The budget is one of the major means of achieving these objectives.

On the role of the legislature in the budgeting process, the Speaker said recent events had brought to the fore the extent of the powers of the National Assembly with respect to the budgeting process.

“Indeed, many commentators, including lawyers, have contended that the power of the National Assembly (NASS) is restricted to examining the budget and making corrections where necessary. Some contend that the Appropriation power enables the National Assembly to reduce but not to increase expenditure and that it lacks power to introduce new items into the budget.

“Those who contend that the National Assembly cannot increase the budget but can only reduce it are trying to import the British parliamentary law into a presidential system of government.

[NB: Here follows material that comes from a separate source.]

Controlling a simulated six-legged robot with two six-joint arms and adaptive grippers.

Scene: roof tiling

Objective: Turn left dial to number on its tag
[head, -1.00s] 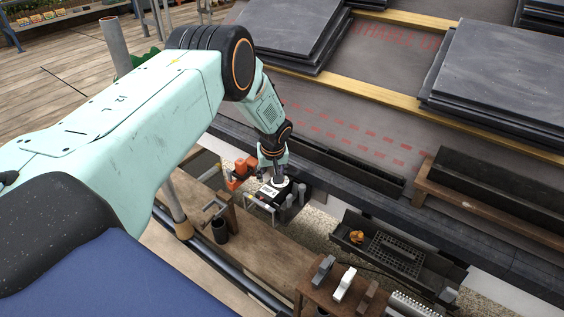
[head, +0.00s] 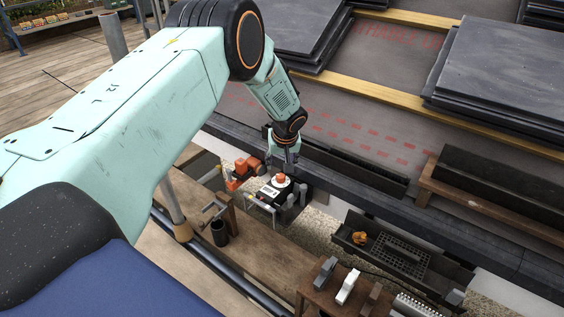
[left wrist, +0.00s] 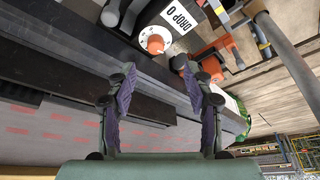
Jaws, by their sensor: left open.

“In the British parliamentary system, the Crown has prerogative over money supply and the legislature is specifically prohibited from increasing the budget. It should be noted that the critical difference is that Parliament under a parliamentary system includes all the ministers unlike the presidential system where the ministers are not part of the National Assembly.

“It is therefore the decision of the executive that carries the day in parliament as the ministers are also leaders of parliament. This position is therefore justified on the basis of separation of powers, which is inherent in a presidential democracy as practised in Nigeria. In addition, if the Constitution intended that the National Assembly should not have power to increase a budget item, it should have said so,” Dogara argued.

Nigeria’s budgeting system, he said, is closer to the model practised in the United States of America, where Congress has authority to alter, increase, reduce or introduce new budget items.